## GOAL
Repeat what the lines below say, word for word, and skip every image.

## DATA EXCERPT

##############################

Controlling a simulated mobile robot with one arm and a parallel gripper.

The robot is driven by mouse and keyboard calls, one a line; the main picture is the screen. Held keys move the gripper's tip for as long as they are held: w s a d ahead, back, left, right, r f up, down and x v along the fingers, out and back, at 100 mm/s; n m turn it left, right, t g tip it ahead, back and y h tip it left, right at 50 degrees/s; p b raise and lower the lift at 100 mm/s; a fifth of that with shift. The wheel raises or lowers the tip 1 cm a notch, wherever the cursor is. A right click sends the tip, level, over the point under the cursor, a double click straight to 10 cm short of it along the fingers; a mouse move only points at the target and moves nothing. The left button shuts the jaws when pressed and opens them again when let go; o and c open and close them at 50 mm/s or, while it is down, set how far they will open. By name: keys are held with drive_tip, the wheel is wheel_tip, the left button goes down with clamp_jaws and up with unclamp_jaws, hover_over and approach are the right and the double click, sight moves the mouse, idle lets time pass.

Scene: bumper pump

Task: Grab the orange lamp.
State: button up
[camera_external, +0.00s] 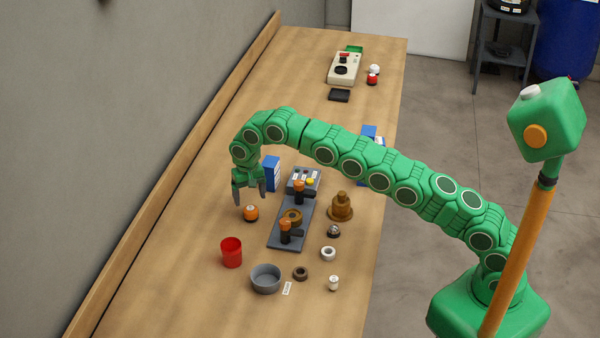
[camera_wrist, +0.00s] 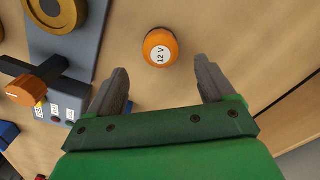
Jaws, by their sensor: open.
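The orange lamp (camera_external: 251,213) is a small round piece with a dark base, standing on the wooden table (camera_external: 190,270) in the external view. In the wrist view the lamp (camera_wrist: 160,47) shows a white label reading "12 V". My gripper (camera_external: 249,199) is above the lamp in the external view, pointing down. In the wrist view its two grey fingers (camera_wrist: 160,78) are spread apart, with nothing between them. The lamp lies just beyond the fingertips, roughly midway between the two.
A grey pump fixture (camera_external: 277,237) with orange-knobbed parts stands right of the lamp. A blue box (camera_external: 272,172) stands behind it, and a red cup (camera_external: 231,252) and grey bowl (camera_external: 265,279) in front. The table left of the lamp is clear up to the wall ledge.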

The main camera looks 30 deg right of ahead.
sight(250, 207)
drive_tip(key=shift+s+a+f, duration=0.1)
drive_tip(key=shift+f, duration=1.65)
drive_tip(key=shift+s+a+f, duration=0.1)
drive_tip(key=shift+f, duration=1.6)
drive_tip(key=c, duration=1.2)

##############################

## SOLUTION TO THIS TASK
Controlling a simulated mobile robot with one arm and a parallel gripper.

The robot is driven by mouse and keyboard calls, one a line; the main picture is the screen. Held keys move the gripper's tip for as long as they are held: w s a d ahead, back, left, right, r f up, down and x v along the fingers, out and back, at 100 mm/s; n m turn it left, right, t g tip it ahead, back and y h tip it left, right at 50 degrees/s; p b raise and lower the lift at 100 mm/s; a fifth of that with shift. The wheel raises or lowers the tip 1 cm a notch, wherever the cursor is. A right click sends the tip, level, over the point under the cursor, a double click straight to 10 cm short of it along the fingers; a mouse move only points at the target and moves nothing. The left button shuts the jaws when pressed and opens them again when let go; o and c open and close them at 50 mm/s or, while it is down, set how far they will open. By name: keys are held with drive_tip, the wheel is wheel_tip, the left button goes down with clamp_jaws and up with unclamp_jaws, hover_over and approach are the right and the double click, sight moves the mouse, idle lets time pass.

Scene: bumper pump

Task: Grab the orange lamp.
State: button up
[camera_external, +0.00s] 
[camera_wrist, +0.00s] 
Jaws, by their sensor: open.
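The orange lamp (camera_external: 251,213) is a small round piece with a dark base, standing on the wooden table (camera_external: 190,270) in the external view. In the wrist view the lamp (camera_wrist: 160,47) shows a white label reading "12 V". My gripper (camera_external: 249,199) is above the lamp in the external view, pointing down. In the wrist view its two grey fingers (camera_wrist: 160,78) are spread apart, with nothing between them. The lamp lies just beyond the fingertips, roughly midway between the two.
A grey pump fixture (camera_external: 277,237) with orange-knobbed parts stands right of the lamp. A blue box (camera_external: 272,172) stands behind it, and a red cup (camera_external: 231,252) and grey bowl (camera_external: 265,279) in front. The table left of the lamp is clear up to the wall ledge.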

The main camera looks 30 deg right of ahead.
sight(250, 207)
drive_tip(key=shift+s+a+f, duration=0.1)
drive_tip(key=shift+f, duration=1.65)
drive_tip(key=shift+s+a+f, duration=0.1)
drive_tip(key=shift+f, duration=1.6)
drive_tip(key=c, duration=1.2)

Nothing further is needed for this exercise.